Да и в Новом Завете, как известно, содержится достаточно указаний на то, что далеко не все в нем следует понимать буквально. Сам Иисус часто говорил притчами и здесь же истолковывал их, а апостол Павел неоднократно утверждал в своих Посланиях, что многое из сообщенного нам в Св. Писании следует понимать иносказательно, ибо люди пока еще не готовы к осмыслению высших истин в их прямом, или сущностном, значении. «Теперь мы видим как бы сквозь тусклое стекло, гадательно» (en ainigmati – в загадках) и только в будущем веке узрим Истину «лицем к лицу», – писал Павел (1Кор.13:12). Все это наталкивало ищущее сознание наиболее образованных христиан, а таковых было немало в позднеантичном мире и особенно в грекоязычных частях ойкумены, на самостоятельные поиски Истины и истин (согласно Иисусову же призыву: «ищите, и найдете» – Мф.7:7) в текстах Св.
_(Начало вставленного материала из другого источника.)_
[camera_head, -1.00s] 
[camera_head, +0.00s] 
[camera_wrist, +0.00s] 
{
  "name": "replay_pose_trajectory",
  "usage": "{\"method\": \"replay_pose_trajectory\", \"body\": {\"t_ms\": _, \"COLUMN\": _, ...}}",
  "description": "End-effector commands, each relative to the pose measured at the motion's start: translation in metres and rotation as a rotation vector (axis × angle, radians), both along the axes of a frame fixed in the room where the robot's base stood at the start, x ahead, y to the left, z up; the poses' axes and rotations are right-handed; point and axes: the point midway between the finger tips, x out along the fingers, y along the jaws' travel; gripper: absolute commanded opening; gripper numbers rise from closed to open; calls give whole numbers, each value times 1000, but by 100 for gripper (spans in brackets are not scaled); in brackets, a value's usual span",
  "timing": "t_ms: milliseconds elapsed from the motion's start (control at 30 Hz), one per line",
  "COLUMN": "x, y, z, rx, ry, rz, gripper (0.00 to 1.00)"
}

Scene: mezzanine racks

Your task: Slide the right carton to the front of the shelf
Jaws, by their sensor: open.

Писания под их буквальным содержанием.

С особым энтузиазмом, как уже сказано, этим занимались александрийские и каппадокийские отцы, у которых под рукой был богатейший экзегетический материал Филона Александрийского и других греко-иудейских толкователей Ветхого Завета; при том – образцы вдохновенного, предельно свободного (на грани безудержной игры фантазии) аллегорического толкования. Среди ранних александрийских отцов наиболее изощренным экзегетом был Ориген11. В IV в. во многом именно на него ориентировались александирийско-каппадокийские богословы, хотя отношение к мере применимости аллегорезы к тем или иным текстам Писания у них было различным: от достаточно осторожного и умеренного у Григория Богослова и Василия Великого до предельно апологетического у Григория Нисского.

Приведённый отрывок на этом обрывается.